If you’re planning to retire in the near future, it’s a good idea to take inventory of the debts you owe. Why start your next life chapter burdened with debt and interest payments?

A high priority should be any loans you have taken from NYSLRS. You cannot pay off your loan after you retire. If you have an outstanding balance when you retire, it will permanently reduce your pension. For example, if a 60-year-old Tier 3 or 4 member of the Employees’ Retirement System retires this year owing $10,000, the annual reduction would be $560.50. And that reduction would continue even if the total reduction exceeds the amount owed. What’s more, at least part of the balance would be subject to federal taxes. Learn more about paying of a NYSLRS loan.
Debt and Retirement — How a NYSLRS Loan could affect your retirement
Another priority is paying off credit cards. The average American household with credit card debt owes more than $16,000 and pays about $1,300 a year in interest, according to a recent analysis of federal data.

Fortunately, getting a handle on your credit card debt has gotten easier. A recent federal law requires credit card statements to carry a “Minimum Payment Warning.” This tells you how long it will take, and how much it will cost, to pay off your balance if you only make minimum payments. It also tells you how much you need to pay each month to pay off the balance in three years.

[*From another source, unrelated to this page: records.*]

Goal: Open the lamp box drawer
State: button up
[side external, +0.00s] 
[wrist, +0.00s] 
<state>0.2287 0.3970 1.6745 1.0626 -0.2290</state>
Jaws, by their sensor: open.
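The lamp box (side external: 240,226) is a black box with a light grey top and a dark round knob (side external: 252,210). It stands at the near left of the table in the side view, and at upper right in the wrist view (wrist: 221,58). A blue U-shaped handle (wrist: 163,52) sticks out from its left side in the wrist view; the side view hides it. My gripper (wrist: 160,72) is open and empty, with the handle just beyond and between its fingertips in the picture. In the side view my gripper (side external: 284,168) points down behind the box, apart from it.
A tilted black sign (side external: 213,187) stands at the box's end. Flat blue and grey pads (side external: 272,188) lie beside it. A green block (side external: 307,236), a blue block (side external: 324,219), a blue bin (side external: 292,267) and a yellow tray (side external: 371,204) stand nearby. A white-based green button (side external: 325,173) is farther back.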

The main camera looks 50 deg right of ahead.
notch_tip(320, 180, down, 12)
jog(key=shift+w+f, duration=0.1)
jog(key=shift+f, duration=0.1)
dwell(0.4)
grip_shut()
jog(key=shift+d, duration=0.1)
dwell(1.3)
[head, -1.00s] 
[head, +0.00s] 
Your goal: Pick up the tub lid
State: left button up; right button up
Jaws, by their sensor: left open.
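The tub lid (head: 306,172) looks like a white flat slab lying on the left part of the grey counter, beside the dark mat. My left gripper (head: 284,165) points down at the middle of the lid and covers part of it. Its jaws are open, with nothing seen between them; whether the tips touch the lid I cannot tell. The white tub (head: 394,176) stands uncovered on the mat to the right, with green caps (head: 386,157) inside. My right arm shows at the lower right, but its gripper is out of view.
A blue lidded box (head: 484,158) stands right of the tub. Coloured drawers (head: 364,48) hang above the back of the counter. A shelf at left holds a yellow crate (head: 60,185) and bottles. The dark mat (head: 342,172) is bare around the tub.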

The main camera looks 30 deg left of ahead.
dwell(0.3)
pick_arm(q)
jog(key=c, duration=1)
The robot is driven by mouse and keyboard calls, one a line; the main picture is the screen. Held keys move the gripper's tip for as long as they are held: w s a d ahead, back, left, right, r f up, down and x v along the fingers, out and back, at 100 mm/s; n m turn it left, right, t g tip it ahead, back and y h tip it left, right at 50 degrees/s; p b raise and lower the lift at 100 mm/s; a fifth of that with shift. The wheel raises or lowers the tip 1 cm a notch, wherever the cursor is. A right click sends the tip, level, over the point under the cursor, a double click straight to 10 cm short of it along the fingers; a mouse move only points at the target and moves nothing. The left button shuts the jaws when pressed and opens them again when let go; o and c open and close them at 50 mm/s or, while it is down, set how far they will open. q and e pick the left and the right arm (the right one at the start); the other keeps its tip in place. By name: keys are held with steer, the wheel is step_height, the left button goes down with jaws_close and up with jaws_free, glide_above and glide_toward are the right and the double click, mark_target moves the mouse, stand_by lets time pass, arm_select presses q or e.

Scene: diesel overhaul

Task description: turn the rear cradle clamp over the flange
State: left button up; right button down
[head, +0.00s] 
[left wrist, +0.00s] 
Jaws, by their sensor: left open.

If you have more than one credit card balance, most financial advisers recommend you pay as much as you can on the card with the highest interest. Pay at least the minimum, preferably more, on lower-interest cards until the high-interest card is paid off. But some advisers say it might be better to pay off the card with the smallest balance first. That will give you a sense of accomplishment, which could make the process seem less daunting.

Mortgage balances make up two-thirds of the $12.6 trillion in U.S. household debt. But should you strive to pay off your mortgage before you retire? Financial advisers differ on that question, so do your research to consider all the factors.